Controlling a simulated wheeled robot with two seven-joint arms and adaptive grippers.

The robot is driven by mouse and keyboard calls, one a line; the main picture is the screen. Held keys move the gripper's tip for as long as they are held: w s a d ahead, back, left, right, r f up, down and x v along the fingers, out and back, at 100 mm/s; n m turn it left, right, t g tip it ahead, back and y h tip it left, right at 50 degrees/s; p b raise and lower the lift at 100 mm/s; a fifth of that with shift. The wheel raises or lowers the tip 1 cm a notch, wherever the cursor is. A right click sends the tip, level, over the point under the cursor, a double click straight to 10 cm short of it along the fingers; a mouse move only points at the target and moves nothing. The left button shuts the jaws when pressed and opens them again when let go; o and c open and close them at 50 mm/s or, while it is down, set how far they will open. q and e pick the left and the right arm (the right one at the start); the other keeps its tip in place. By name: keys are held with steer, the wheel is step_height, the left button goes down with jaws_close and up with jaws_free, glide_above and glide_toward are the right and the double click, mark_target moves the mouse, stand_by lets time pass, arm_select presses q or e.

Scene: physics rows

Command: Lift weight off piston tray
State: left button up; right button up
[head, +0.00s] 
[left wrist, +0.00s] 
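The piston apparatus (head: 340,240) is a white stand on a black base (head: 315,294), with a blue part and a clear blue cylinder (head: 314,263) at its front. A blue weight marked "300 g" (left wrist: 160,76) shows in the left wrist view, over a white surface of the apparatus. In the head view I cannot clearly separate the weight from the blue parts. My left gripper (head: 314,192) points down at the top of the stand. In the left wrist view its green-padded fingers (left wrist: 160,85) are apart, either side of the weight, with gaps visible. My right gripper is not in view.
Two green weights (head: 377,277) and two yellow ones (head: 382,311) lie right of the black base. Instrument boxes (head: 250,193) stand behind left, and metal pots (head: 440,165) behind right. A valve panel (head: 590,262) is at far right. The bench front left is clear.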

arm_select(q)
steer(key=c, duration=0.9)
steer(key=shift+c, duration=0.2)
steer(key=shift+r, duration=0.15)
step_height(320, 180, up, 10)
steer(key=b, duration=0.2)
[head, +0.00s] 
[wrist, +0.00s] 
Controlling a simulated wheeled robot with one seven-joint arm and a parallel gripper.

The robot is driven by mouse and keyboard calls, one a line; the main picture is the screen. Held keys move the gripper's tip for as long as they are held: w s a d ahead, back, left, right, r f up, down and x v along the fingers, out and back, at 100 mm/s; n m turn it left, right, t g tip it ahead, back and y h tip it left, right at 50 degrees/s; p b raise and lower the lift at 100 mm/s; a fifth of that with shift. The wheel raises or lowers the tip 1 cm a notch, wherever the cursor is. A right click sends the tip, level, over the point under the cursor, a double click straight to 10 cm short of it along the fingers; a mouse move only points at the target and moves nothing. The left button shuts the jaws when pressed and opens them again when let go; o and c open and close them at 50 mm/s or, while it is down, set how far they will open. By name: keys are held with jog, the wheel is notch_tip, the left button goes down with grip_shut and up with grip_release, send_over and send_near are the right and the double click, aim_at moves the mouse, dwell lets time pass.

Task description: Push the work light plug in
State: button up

....................

◆ What the exercise asks ◆
All of the entries must be quoted exactly; please include each one.

◆ Answer in full ◆
Controlling a simulated wheeled robot with two seven-joint arms and adaptive grippers.

The robot is driven by mouse and keyboard calls, one a line; the main picture is the screen. Held keys move the gripper's tip for as long as they are held: w s a d ahead, back, left, right, r f up, down and x v along the fingers, out and back, at 100 mm/s; n m turn it left, right, t g tip it ahead, back and y h tip it left, right at 50 degrees/s; p b raise and lower the lift at 100 mm/s; a fifth of that with shift. The wheel raises or lowers the tip 1 cm a notch, wherever the cursor is. A right click sends the tip, level, over the point under the cursor, a double click straight to 10 cm short of it along the fingers; a mouse move only points at the target and moves nothing. The left button shuts the jaws when pressed and opens them again when let go; o and c open and close them at 50 mm/s or, while it is down, set how far they will open. q and e pick the left and the right arm (the right one at the start); the other keeps its tip in place. By name: keys are held with steer, the wheel is step_height, the left button goes down with jaws_close and up with jaws_free, glide_above and glide_toward are the right and the double click, mark_target moves the mouse, stand_by lets time pass, arm_select presses q or e.

Scene: physics rows

Command: Lift weight off piston tray
State: left button up; right button up
[head, +0.00s] 
[left wrist, +0.00s] 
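The piston apparatus (head: 340,240) is a white stand on a black base (head: 315,294), with a blue part and a clear blue cylinder (head: 314,263) at its front. A blue weight marked "300 g" (left wrist: 160,76) shows in the left wrist view, over a white surface of the apparatus. In the head view I cannot clearly separate the weight from the blue parts. My left gripper (head: 314,192) points down at the top of the stand. In the left wrist view its green-padded fingers (left wrist: 160,85) are apart, either side of the weight, with gaps visible. My right gripper is not in view.
Two green weights (head: 377,277) and two yellow ones (head: 382,311) lie right of the black base. Instrument boxes (head: 250,193) stand behind left, and metal pots (head: 440,165) behind right. A valve panel (head: 590,262) is at far right. The bench front left is clear.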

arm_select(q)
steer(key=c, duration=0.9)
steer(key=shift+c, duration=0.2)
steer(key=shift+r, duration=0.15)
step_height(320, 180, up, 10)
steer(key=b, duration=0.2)
[head, +0.00s] 
[wrist, +0.00s] 
Controlling a simulated wheeled robot with one seven-joint arm and a parallel gripper.

The robot is driven by mouse and keyboard calls, one a line; the main picture is the screen. Held keys move the gripper's tip for as long as they are held: w s a d ahead, back, left, right, r f up, down and x v along the fingers, out and back, at 100 mm/s; n m turn it left, right, t g tip it ahead, back and y h tip it left, right at 50 degrees/s; p b raise and lower the lift at 100 mm/s; a fifth of that with shift. The wheel raises or lowers the tip 1 cm a notch, wherever the cursor is. A right click sends the tip, level, over the point under the cursor, a double click straight to 10 cm short of it along the fingers; a mouse move only points at the target and moves nothing. The left button shuts the jaws when pressed and opens them again when let go; o and c open and close them at 50 mm/s or, while it is down, set how far they will open. By name: keys are held with jog, the wheel is notch_tip, the left button goes down with grip_shut and up with grip_release, send_over and send_near are the right and the double click, aim_at moves the mouse, dwell lets time pass.

Task description: Push the work light plug in
State: button up

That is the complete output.